On November 8, 1994, voters in Arizona passed Proposition 200, thereby increasing the cigarette excise tax by $0.40 a pack; 23% of the new revenues were dedicated to tobacco prevention and education programs.36 The media campaign focused on preadolescents and adolescents, pregnant women, and the partners of pregnant women with messages focused on preventing tobacco use in any form.3638 Arizona’s media campaign began in December 1995 with a budget of $5.5 million ($7.05 million in 2005 dollars).36

Oregon

In 1996, Oregon passed Measure 44, a voter initiative that increased the state’s tobacco tax from $0.30 to $0.68 per pack and dedicated 10% of the revenues to tobacco control education.39,40 The messages of the media campaign, which included radio and television ads, billboards, and public events, focused on the importance of tobacco prevention efforts, the dangers of tobacco use, the effects of environmental tobacco smoke, and the benefits of quitting. Oregon’s media component began in March 1998 with a budget of $4.56 million ($5.55 million in 2005 dollars).39

Florida

Florida’s tobacco control program was the first program created as part of a legal settlement with the tobacco industry.41,42 Florida’s lawsuit against the tobacco industry for smoking costs imposed on the state was settled on August 25, 1997 (before the Master Settlement Agreement, discussed below). The tobacco industry agreed to pay $11.3 billion to the state of Florida over the first 25 years and to provide $200 million ($243.4 million in 2005 dollars) for a 2-year tobacco pilot program designed to reduce youth tobacco use.43 Florida’s media campaign focused on maintaining tobacco-free youths, informing youths of the risks of environmental tobacco smoke and the addictive nature of tobacco, and demonstrating that peer pressure to use tobacco can be overcome.42,44 The “truth” campaign began in April 1998 with print and broadcast advertisements and expanded in June 1998 with billboard advertisements. Florida’s media campaign was initially funded at $26 million ($31.15 million in 2005 dollars).42

The American Legacy Foundation

On November 23, 1998, 46 states’ attorneys general signed the Master Settlement Agreement (MSA) with the tobacco industry that resolved most state litigation against the tobacco industry. The settlement included the creation of a national public health foundation (later named the American Legacy Foundation), which was established with $250 million paid over the course of 10 years, and a national public education campaign, established with $1.45 billion over the next 5 years. The American Legacy Foundation was designed to reduce tobacco use and support tobacco education programs. The funds from the education account could only be used for “public education and advertising regarding the addictiveness, health effects, and social costs related to the use of tobacco products and shall not be used for any personal attack on, or vilification of, any person (whether by name or business affiliation), company, or governmental agency, whether individually or collectively.”45(p37–38)

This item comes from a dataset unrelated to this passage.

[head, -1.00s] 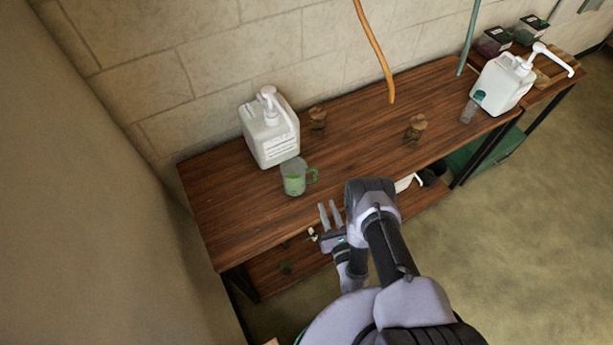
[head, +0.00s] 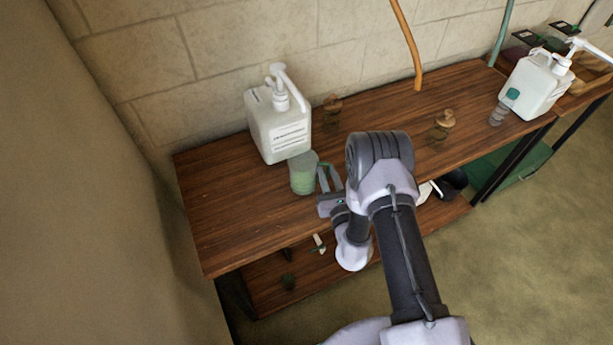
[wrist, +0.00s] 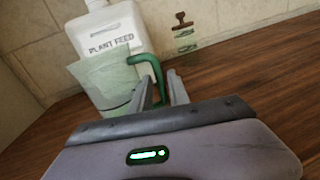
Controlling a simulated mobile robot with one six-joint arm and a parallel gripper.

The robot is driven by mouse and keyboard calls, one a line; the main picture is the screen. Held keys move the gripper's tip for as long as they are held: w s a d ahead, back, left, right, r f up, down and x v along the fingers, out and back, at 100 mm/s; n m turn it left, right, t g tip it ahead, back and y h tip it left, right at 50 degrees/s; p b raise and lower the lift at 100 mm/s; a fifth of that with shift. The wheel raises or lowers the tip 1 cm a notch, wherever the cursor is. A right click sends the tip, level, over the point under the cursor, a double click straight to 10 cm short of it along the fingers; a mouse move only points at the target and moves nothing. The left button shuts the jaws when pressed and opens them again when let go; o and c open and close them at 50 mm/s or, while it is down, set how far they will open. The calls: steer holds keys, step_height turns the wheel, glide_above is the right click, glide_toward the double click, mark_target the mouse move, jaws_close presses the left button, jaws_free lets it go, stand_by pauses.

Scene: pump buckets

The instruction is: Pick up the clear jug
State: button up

TOBACCO INDUSTRY TACTICS AGAINST MEDIA CAMPAIGNS

Tobacco control media campaigns, particularly those that include messages that denormalize the tobacco industry, pose a major threat to the tobacco industry1,15,4648 and are therefore a major target for attack. As health advocates modified their approaches to educating the public about the dangers of smoking, environmental tobacco smoke, and the practices of the tobacco industry, the tobacco industry also intensified its efforts to stop or reduce the effectiveness of these campaigns.14,25,26,49,50 Although all of the major media campaigns have encountered at least 1 of the strategies outlined, Minnesota served as a testing site for the tobacco industry’s strategies because it was the first state (in 1984) to develop a statewide tobacco control media campaign.14,26

Prevent the Creation of Media Campaigns

Whenever possible, the tobacco industry works to prevent the creation of media campaigns.25,26,36 In Minnesota, the tobacco industry used political connections to monitor the development of the state’s media campaign, seeing the 1984 Minnesota Plan for Nonsmoking and Health24 as “a revolutionary attack on our industry.”51(p1) These connections included informal contacts with members of the technical advisory committee responsible for the implementation of the plan. The tobacco industry hoped that by monitoring the development of the Minnesota plan, they would be able to reverse any progress that could occur.26 After monitoring the program, the tobacco industry realized that there was enough support for the Minnesota plan that they needed to take additional steps. Therefore, they created their own, competing campaign and then argued that the state campaign was a waste of taxpayer funds.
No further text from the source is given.